Esta situação agravou-se nos últimos tempos com os acontecimentos na TAP que têm vindo a público, que tornaram ainda mais evidentes aquelas dificuldades do governo e que culminou com os incidentes no Ministério das Infraestruturas, com João Galamba e um adjunto, entretanto afastado, a acusarem-se mutuamente de práticas inadmissíveis, como a de esconder ou apresentar versões diferentes dos factos.
Face aos acontecimentos, o ministro das Infraestruturas, o primeiro-ministro e o Presidente da República fizeram conferências de imprensa, que podem ser apresentadas como o pior que a política tem e que mostra que todos eles vivem numa bolha em que não cabem as pessoas que têm dificuldade em ter uma vida digna, em resultado das políticas seguidas.
O ainda ministro das Infraestruturas, fez uma conferência de imprensa para detalhar a demissão do seu adjunto, acusando-o de ter ocultado informações, agredido colegas, tentado partir uma porta de vidro e roubado um computador com informações classificadas, que o levou a chamar o SIS e a Polícia Judiciária. Nem por um segundo lhe passou pela cabeça que, tendo sido ele a escolher e a nomear o adjunto era ele o responsável por tudo o que se passou no seu ministério e, por isso mesmo, jurou ter todas as condições para continuar a exercer as funções de ministro. Apesar disso, uns dias depois, divulgou a carta em que pedia a sua demissão de ministro, por não ter reunidas as condições para continuar a exercer as suas funções…
Poucos minutos depois, o primeiro-ministro fez uma conferência de imprensa para anunciar que, apesar de todos os comentadores e a maioria dos agentes políticos entenderem que devia demitir João Galamba, ele não o fazia, por, em consciência, entender que ele não era o responsável pelo episódio registado no Ministério das Infraestruturas. E explicitou até ao último pormenor a sua versão daquele acontecimento, como se toda a polémica envolvendo o ministro se resumisse a este…
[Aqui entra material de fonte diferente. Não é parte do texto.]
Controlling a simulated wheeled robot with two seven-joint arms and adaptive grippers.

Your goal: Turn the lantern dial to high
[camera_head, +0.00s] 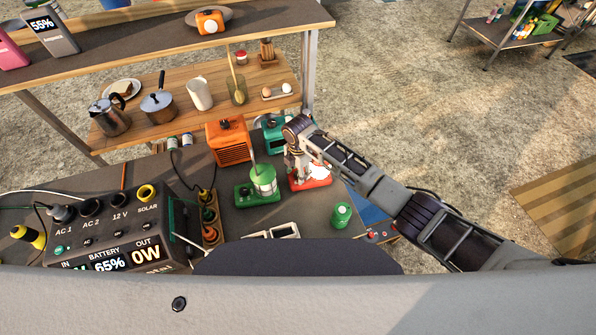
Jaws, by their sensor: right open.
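What looks like the lantern (263,181) is a green block base with a pale green clear cylinder and a thin handle, upright on the dark tailgate surface. A small dark spot on the left of its base may be the dial; its setting is too small to read. My right gripper (297,172) comes in from the right and points down over a red and white item (318,177), just right of the lantern and apart from it. The gripper is open, and its fingertips are small and partly lost against the red item. My left gripper is out of view.
An orange heater-like box (229,142) and a teal box (272,133) stand behind. A power station (105,235) with plugs fills the left. A green can (342,214) stands in front right. Wooden shelves (190,100) with cookware lie beyond.
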Dois ou três dias depois e certamente depois de muito ter reflectido sobre o assunto, foi a vez do Presidente da República fazer a sua conferência de imprensa para desfazer João Galamba e acusar António Costa de não o ter demitido e de o responsabilizar por pôr o governo na ordem e a governar, porque, garante da estabilidade política, não ia ainda demitir o governo nem dissolver a Assembleia da República, mas assegurando que iria estar mais atento e vigilante à actividade governativa… Foi como quem dissesse: Segurem-me senão vou-me a eles…
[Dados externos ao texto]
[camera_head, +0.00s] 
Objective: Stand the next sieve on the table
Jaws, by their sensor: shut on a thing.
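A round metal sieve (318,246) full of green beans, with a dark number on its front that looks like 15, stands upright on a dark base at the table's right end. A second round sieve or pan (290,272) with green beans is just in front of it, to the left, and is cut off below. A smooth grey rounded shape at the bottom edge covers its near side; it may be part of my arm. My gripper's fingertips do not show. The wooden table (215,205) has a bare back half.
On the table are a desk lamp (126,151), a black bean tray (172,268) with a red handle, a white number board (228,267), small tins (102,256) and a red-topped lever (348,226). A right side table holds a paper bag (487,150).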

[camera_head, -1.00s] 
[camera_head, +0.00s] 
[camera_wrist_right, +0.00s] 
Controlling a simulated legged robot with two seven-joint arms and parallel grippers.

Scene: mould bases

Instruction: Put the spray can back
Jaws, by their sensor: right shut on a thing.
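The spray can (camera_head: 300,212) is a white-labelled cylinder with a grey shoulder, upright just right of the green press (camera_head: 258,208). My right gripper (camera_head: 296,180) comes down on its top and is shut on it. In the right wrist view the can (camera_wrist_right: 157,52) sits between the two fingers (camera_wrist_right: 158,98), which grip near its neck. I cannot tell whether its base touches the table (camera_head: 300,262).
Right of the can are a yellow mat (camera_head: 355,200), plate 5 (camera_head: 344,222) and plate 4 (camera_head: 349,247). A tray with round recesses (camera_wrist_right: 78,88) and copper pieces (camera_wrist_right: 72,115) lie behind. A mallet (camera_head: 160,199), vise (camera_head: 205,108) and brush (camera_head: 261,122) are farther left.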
Tudo isto passou-se numa semana. E o que é que acrescentou, de facto, à resolução dos problemas do País e das pessoas? Quem não acompanhou as notícias nesse período, que alterações notou? Isto é o que de pior tem a política – os políticos a digladiarem-se em público e a comunicação social e os comentadores a ocuparem todo o espaço mediático com a disputa, como se de um relato de futebol se tratasse.
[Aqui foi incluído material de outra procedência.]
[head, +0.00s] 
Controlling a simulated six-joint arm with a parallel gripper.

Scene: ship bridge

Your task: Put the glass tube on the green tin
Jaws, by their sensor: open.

E, entretanto e apesar dos sinais positivos do crescimento económico, o consumo interno diminui, o que prova que o poder de compra das pessoas continua a diminuir, porque os preços não param de aumentar. A banca portuguesa, que tanto apoio teve do erário público quando atravessou uma crise causada por ela própria, é uma das que mais lucra, aumentando os juros dos empréstimos, designadamente à habitação, e mantendo baixos os juros dos depósitos. Os trabalhadores continuam sem ver os seus salários aumentados face à inflação, por maiores que sejam os lucros apresentados por muitas empresas, designadamente as maiores empregadoras. É isto que gera a instabilidade no País e não as “guerras de alecrim e manjerona” dos políticos, que, por mais importantes que sejam – e algumas são mesmo -, pouco dizem às pessoas, que sentem o seu dia-a-dia a complicar-se mais.
É de uma política que ponha cobro a este estado de coisas que as pessoas esperam.